AT&T sells its cloud soul to Microsoft
US communications group AT&T has thrown in the towel, selling its Network Cloud technology to Microsoft and moving its 5G stuff onto Azure.
June 30, 2021
US communications group AT&T has thrown in the towel, selling its Network Cloud technology to Microsoft and moving its 5G stuff onto Azure.
‘AT&T will move its 5G mobile network to the Microsoft cloud,’ opens the press release. Nuff said. The big move will start with the 5G core, but there seems to be no limit to the amount of its network AT&T is prepared to entrust to Microsoft. As if to symbolise its total capitulation on this matter AT&T is handing over (there’s no mention of any price) its cloud tech to be chucked into the Azure for Operators mix.
“Our Network Cloud team has proved that running a network in the cloud drives speed, security, cost improvements and innovation,” said AT&T CTO Andre Fuetsch. “Microsoft’s decision to acquire these assets is a testament to AT&T’s leadership in network virtualization, culture of innovation, and realization of a telco-grade cloud stack. The next step is making this capability accessible to operators around the world and ensuring it has the resources behind it to continue to evolve and improve. And do it securely. Microsoft’s cloud expertise and global reach make them the perfect fit for this next phase.”
Surely, Andre, an even bigger testament to AT&T’s technology leadership would have been for it to not have to get Microsoft to handle everything. It seems inevitable now that all mobile networks will be run by one of the big three public cloud providers and the most noteworthy aspect of this news is a much needed win for Microsoft in this sector after a quiet few weeks in which AWS and Google have done well.

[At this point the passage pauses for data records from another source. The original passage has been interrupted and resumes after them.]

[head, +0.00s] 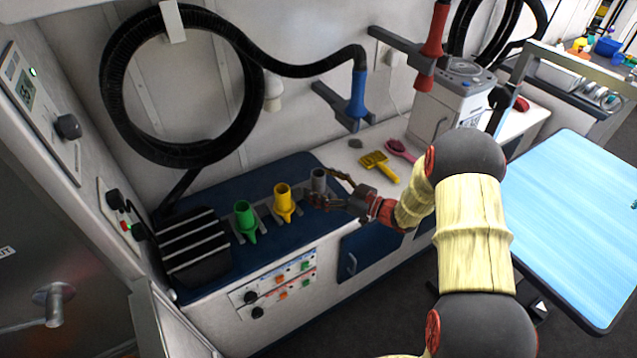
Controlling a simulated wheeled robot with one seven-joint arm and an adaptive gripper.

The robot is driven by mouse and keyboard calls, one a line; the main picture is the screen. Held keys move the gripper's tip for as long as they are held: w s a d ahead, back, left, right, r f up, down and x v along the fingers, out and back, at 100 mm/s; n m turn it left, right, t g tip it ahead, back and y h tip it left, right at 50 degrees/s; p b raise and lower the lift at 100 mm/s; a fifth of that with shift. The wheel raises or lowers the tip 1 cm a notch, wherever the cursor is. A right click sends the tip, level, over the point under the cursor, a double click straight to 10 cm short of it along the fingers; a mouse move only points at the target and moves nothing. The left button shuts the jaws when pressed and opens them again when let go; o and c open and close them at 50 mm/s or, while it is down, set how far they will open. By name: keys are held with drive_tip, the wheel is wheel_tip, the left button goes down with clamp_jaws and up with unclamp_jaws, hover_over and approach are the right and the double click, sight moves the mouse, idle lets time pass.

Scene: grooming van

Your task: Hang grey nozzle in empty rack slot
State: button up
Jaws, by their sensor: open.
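The grey nozzle (319,181) stands upright at the right end of a row on the blue counter mat. A yellow nozzle (283,203) and a green nozzle (246,220) sit to its left in the grey rack (265,212). My gripper (325,188) is open at the grey nozzle, with its fingers beside it. The nozzle's lower part is partly hidden by the fingers, so I cannot tell whether they touch it or whether it sits in a slot. I cannot make out an empty slot clearly.
A black ribbed box (193,246) stands left of the rack. A blue-handled dryer nozzle (357,95) hangs above. A blue table (575,220) is at the right.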

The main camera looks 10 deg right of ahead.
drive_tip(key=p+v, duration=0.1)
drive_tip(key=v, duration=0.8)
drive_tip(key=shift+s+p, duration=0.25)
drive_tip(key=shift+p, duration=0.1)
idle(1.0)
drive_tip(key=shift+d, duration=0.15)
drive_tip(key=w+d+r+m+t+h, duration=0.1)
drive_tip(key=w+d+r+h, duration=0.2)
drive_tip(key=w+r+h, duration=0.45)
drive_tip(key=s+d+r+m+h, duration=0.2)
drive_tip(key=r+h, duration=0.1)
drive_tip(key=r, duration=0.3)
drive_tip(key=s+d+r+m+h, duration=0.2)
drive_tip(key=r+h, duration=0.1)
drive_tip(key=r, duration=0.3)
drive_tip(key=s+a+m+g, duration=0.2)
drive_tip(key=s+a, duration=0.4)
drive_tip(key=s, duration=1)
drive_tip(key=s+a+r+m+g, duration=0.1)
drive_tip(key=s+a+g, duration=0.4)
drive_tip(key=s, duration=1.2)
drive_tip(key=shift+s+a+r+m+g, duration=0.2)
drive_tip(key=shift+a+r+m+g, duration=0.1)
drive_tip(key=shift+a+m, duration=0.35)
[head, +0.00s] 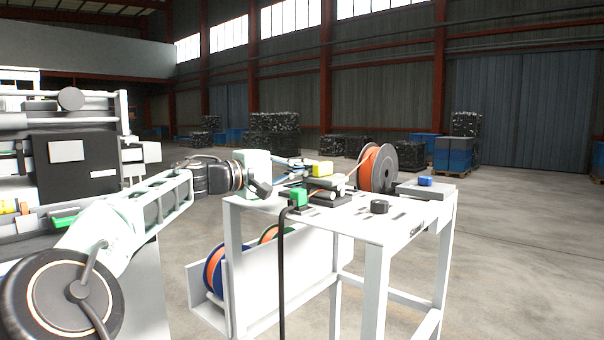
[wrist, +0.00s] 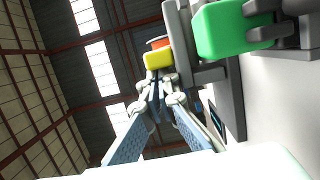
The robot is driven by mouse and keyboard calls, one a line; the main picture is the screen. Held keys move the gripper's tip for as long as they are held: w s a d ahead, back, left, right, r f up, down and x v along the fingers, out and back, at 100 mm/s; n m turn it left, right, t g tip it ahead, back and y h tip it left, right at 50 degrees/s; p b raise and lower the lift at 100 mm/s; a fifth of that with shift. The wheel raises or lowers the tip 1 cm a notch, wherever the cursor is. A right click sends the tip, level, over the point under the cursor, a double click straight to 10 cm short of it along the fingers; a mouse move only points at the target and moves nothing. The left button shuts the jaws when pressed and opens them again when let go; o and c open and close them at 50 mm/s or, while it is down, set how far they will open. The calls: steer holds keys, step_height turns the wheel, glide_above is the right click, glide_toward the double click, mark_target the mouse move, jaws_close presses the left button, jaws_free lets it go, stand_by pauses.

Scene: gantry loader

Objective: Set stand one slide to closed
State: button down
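A white stand (head: 340,215) carries a slide assembly with a yellow block (head: 322,169) on top and a green block (head: 298,197) at its front left corner. I cannot tell from any label which slide is stand one. My gripper (head: 305,166) reaches in from the left, just above the stand top, and points toward the yellow block. In the wrist view its fingers (wrist: 160,92) come close together at the tips. The yellow block (wrist: 158,60) shows just beyond them, and I cannot tell if they touch. The green block (wrist: 234,30) is at upper right, near a grey bracket.
An orange cable spool (head: 371,168) stands behind the slide. A blue block (head: 425,181) sits on a grey plate at the right, and a black knob (head: 379,206) sits in front. A black cable (head: 281,270) hangs from the front. A machine (head: 75,165) is at left.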

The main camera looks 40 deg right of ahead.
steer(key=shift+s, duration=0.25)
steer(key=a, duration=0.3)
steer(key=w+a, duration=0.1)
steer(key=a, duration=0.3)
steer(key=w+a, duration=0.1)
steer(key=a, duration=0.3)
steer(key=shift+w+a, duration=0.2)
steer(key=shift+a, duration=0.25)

“With Azure, operators can provide a more flexible and scalable service model, save infrastructure cost, and use AI to automate operations and differentiate customer offerings,” said Jason Zander, EVP of Azure at Microsoft. “Through our collaboration with AT&T, Microsoft will expand its telecom portfolio to support operators with a carrier-grade cloud that provides seamless experiences across Microsoft’s cloud and the operator’s network.”
While Dish went all-in on AWS a couple of months ago, AT&T’s other US competitors are still clinging onto the last vestiges of autonomy. Having said that, Verizon has just announced it’s partnering with Red Hat and its parent IBM to deploy its 5G network as an open hybrid cloud platform. This seems to be more in line with the kind of thing Orange recently started dabbling in and there’s no talk of public cloud at this stage, but surely it’s just a matter of time.
“By working with Red Hat and IBM Global Business Services to build their 5G core network services on Red Hat OpenShift, Verizon is evolving to an open, cloud-native, containerized webscale platform that is ready to harness innovative applications that can support advanced 5G use cases,” blogged Steve Canepa, Global MD, Communications Sector at IBM.
“This open hybrid cloud foundation is designed to help them draw on the power of the immense up-stream open source community, while retaining the architectural control necessary to speed new features, offerings and services like network slicing and multi-access edge computing to market. And they can retain choice over what cloud (public or private), on-prem or Edge environment is best to deploy these solutions.”
Let’s see what choice Verizon makes. We know where our money is.